Data extract:
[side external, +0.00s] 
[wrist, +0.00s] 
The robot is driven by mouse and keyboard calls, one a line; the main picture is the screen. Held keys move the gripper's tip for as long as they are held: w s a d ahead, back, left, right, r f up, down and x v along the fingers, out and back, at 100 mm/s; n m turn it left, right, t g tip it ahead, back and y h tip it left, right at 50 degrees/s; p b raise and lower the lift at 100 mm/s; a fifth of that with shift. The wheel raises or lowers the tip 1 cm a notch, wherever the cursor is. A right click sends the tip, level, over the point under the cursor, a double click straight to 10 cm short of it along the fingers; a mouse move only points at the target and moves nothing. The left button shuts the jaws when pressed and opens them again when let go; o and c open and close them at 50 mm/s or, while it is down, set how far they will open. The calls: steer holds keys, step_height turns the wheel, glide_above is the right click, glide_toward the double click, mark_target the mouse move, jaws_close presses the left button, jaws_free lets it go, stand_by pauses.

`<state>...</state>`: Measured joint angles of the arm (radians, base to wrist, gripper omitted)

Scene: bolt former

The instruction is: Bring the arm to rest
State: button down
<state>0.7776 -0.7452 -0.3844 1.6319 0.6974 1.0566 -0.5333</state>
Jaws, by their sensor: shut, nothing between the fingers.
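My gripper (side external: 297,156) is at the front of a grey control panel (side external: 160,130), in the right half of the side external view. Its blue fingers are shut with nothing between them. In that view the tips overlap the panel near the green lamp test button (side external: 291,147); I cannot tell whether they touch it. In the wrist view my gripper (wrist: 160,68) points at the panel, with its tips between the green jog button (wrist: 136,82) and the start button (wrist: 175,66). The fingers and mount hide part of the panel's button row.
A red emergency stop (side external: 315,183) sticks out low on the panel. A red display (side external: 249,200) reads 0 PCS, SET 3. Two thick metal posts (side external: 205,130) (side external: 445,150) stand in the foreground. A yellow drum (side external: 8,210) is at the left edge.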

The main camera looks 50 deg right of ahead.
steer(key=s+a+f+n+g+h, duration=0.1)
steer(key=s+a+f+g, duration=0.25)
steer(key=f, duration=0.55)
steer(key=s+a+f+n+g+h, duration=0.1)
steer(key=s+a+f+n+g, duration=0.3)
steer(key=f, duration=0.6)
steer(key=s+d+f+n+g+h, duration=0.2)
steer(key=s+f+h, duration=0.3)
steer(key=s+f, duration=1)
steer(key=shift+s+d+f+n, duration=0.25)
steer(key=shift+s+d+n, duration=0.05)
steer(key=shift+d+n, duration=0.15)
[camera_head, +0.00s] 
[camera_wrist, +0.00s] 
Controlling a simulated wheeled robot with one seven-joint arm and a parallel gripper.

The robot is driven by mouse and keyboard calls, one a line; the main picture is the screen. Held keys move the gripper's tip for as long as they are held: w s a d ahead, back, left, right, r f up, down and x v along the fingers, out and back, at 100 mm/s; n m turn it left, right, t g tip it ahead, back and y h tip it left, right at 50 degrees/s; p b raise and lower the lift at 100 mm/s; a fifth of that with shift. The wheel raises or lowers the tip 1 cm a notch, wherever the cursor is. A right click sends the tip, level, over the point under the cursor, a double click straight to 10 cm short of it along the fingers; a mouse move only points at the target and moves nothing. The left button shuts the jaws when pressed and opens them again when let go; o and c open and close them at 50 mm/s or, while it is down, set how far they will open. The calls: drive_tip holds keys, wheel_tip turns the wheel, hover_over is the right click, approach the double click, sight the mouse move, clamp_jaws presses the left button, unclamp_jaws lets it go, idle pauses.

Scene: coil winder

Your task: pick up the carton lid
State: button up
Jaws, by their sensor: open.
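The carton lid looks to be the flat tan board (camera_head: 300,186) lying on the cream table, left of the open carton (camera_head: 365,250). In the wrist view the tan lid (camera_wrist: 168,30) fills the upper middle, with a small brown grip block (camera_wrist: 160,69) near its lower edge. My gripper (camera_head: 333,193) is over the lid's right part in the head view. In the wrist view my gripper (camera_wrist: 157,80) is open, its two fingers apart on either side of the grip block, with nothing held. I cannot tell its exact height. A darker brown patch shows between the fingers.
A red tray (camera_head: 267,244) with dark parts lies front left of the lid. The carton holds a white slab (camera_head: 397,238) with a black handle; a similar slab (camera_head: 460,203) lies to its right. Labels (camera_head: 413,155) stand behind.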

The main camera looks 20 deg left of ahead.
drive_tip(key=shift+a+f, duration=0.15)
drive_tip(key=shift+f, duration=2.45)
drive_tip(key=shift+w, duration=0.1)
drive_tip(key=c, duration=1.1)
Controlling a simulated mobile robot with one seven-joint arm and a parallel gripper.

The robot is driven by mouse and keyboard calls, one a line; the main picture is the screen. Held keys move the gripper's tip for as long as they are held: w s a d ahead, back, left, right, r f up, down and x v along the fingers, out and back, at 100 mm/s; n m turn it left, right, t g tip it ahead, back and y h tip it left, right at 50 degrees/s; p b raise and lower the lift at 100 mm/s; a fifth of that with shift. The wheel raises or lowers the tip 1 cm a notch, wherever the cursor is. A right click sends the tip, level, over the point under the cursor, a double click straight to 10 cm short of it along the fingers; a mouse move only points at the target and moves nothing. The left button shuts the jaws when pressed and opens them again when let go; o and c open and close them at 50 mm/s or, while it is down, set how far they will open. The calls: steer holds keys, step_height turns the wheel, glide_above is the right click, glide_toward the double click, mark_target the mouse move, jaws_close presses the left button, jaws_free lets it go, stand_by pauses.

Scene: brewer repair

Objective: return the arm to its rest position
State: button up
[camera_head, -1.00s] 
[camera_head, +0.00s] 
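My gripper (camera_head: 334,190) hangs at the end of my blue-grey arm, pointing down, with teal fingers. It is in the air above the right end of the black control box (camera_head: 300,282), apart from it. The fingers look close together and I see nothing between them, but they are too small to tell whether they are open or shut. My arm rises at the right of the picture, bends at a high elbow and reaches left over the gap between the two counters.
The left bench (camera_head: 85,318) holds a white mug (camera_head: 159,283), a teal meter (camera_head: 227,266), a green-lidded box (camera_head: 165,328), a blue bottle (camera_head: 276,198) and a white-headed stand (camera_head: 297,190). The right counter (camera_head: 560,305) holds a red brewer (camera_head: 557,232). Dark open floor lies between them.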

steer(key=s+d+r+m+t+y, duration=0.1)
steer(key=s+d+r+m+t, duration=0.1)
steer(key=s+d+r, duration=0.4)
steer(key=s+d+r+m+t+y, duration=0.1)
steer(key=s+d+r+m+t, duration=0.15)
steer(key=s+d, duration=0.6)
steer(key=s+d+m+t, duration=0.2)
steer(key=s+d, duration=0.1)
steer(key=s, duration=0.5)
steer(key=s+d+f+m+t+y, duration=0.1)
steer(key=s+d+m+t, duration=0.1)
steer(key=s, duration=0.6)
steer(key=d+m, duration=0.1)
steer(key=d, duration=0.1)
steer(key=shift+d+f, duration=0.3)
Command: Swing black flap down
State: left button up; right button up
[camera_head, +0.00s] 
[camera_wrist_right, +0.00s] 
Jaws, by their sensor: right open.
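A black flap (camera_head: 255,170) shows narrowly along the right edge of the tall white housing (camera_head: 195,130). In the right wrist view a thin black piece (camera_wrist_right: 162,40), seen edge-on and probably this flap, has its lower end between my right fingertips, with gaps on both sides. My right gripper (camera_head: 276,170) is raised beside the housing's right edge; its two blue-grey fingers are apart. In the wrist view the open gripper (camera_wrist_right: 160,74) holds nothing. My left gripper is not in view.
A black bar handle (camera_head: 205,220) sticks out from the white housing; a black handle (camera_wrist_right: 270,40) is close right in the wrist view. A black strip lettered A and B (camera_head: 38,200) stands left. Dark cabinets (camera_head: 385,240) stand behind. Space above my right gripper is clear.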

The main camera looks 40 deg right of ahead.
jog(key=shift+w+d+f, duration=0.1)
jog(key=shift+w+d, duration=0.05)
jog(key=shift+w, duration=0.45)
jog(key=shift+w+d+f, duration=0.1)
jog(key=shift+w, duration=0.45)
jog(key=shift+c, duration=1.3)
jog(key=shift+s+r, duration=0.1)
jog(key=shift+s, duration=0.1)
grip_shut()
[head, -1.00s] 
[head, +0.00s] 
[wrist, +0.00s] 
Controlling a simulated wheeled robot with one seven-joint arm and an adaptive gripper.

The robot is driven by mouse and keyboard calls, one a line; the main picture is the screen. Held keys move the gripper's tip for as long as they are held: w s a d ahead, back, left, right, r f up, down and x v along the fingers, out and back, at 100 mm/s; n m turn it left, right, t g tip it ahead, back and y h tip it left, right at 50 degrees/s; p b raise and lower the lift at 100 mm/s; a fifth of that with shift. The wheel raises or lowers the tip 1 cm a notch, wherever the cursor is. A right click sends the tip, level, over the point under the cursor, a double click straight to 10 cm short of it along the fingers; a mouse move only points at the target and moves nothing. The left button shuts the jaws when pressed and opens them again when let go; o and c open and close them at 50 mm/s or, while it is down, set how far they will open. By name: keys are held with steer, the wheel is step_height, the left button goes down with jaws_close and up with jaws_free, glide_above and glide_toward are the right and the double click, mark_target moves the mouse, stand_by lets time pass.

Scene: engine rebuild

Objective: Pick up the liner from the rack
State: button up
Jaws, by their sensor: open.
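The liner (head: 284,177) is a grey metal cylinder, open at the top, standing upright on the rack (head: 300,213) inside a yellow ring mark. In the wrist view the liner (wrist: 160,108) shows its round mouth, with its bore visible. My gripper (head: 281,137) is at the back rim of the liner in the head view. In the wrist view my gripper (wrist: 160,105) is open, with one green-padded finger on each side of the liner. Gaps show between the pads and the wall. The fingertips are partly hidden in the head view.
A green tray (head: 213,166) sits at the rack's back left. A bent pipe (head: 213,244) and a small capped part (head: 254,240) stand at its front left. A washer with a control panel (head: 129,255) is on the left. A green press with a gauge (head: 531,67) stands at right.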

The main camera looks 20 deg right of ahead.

Task instructions: Using the listing above, show every line that includes the string "Scene".

The answer:
Scene: bolt former
Scene: coil winder
Scene: brewer repair
Scene: engine rebuild

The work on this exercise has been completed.